A diretora do Departamento de Imprensa Internacional, a diplomata Gilsandra Clark, é uma das remanescentes da turma do ex-ministro das Relações Exteriores Ernesto Araújo e do assessor internacional do presidente Jair Bolsonaro, Filipe Martins. Na Secretaria, ela é chamada de Edna Moda, tamanha é a similaridade física que tem com a personagem da animação “Os Incríveis”, a modista que faz os trajes dos heróis do filme. Clark se juntou ao time da ultra-direita ainda durante a transição do governo, quando, junto com outros diplomatas discípulos de Olavo de Carvalho, foram esfacelados o organograma do Itamaraty e os pilares seculares da política externa brasileira.

Com essa turma em ação, foi aniquilada a chamada “comunicação de governo”. De suas cinzas nasceu a “comunicação de Bolsonaro”, montada, adequada e estruturada à sua índole. Na verdade, ela começou a funcionar muito antes da eleição de 2018. Desde sempre o capitão falou diretamente com seu público, seus eleitores e seus admiradores à sua maneira por meio dos canais que ele construiu. Não seria diferente quando chegasse ao mais alto cargo da nação. 

Para quê comunicação institucional se, ao sair do Alvorada nas primeiras horas da manhã, ele mesmo ditava o dissenso do dia? Anunciava alguma medida esdrúxula, xingava alguém, desqualificava outro – inclusive os próprios repórteres que ali estavam no chamado “cercadinho da imprensa”. Suas frases repercutiam o resto do dia e ninguém conseguiria mudar de assunto. Sua missão estava cumprida. Com o passar dos meses, inclusive o porta-voz do governo, o general Rego Barros – que lhe foi imposto pelos demais generais do Palácio do Planalto, acreditando que podiam controlar o que o ex-capitão dizia – caiu do touro por falta de utilidade.

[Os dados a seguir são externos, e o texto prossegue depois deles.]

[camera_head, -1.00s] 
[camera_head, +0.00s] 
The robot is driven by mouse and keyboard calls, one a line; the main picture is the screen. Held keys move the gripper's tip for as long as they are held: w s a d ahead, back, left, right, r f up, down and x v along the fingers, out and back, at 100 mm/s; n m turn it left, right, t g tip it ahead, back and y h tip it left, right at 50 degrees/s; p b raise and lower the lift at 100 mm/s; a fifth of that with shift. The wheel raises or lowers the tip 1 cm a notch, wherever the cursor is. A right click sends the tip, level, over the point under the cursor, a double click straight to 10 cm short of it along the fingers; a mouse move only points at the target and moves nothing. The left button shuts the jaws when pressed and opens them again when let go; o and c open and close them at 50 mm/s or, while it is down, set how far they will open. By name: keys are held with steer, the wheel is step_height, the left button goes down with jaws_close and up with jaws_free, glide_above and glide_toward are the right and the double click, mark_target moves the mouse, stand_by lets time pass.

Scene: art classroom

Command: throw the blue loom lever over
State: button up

Ficamos reféns do cercadinho, dos canais do presidente, das lives semanais, dos avisos no Twitter onde ele dizia o que queria, mostrava o que bem entendia e alimentava sua máquina de ódios, fake news e preconceitos. Não nos faltam exemplos. Um dos mais chocantes surgiu às vésperas do segundo turno, quando apareceram entrevistas em que ele se referia a adolescentes venezuelanas, dizendo que eram jovens fugidas da fome no país vizinho que, sem alternativas, se prostituíam no Brasil. Ao que se saiba, os veículos de comunicação não foram avisados e nem conseguiram acompanhar a visita que ele fez à casa das jovens, onde ele decidiu parar em um dos passeios de moto que costuma fazer. Sem saber exatamente o que tinha se passado ali, os repórteres viram a live que ele transmitiu, registraram que Bolsonaro havia estado na casa e o que ele falara. Essa foi a comunicação estabelecida por Bolsonaro para a cobertura do Palácio do Planalto. Ou você aceita o que ele oferece ou você não terá nada.

Neste governo, quem tinha o “privilégio” de conhecer os bastidores da vida presidencial era quem estava na Jovem Pam, no SBT – a emissora de Silvio Santos, cujo genro é o ministro das Comunicações –, na Record e nos demais veículos que afagam o presidente sem pudor.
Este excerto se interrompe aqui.